• DATASET EXCERPT:
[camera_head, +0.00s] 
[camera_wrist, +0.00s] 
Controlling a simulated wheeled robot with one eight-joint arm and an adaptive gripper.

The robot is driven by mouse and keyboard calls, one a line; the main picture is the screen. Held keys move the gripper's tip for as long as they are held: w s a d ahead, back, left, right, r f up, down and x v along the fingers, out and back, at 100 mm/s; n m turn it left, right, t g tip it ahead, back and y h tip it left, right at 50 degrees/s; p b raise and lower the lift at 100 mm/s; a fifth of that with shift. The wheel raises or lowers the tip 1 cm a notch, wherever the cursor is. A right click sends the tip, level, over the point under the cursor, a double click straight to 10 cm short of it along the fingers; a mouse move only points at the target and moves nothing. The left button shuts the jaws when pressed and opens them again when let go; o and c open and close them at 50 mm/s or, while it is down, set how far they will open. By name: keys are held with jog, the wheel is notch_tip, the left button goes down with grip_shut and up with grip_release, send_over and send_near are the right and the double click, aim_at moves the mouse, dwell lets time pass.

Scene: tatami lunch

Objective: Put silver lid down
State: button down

• THE EXERCISE:
Copy out every line with the word "gripper".

• ANSWER TO THIS PROBLEM:
Controlling a simulated wheeled robot with one eight-joint arm and an adaptive gripper.
The robot is driven by mouse and keyboard calls, one a line; the main picture is the screen. Held keys move the gripper's tip for as long as they are held: w s a d ahead, back, left, right, r f up, down and x v along the fingers, out and back, at 100 mm/s; n m turn it left, right, t g tip it ahead, back and y h tip it left, right at 50 degrees/s; p b raise and lower the lift at 100 mm/s; a fifth of that with shift. The wheel raises or lowers the tip 1 cm a notch, wherever the cursor is. A right click sends the tip, level, over the point under the cursor, a double click straight to 10 cm short of it along the fingers; a mouse move only points at the target and moves nothing. The left button shuts the jaws when pressed and opens them again when let go; o and c open and close them at 50 mm/s or, while it is down, set how far they will open. By name: keys are held with jog, the wheel is notch_tip, the left button goes down with grip_shut and up with grip_release, send_over and send_near are the right and the double click, aim_at moves the mouse, dwell lets time pass.

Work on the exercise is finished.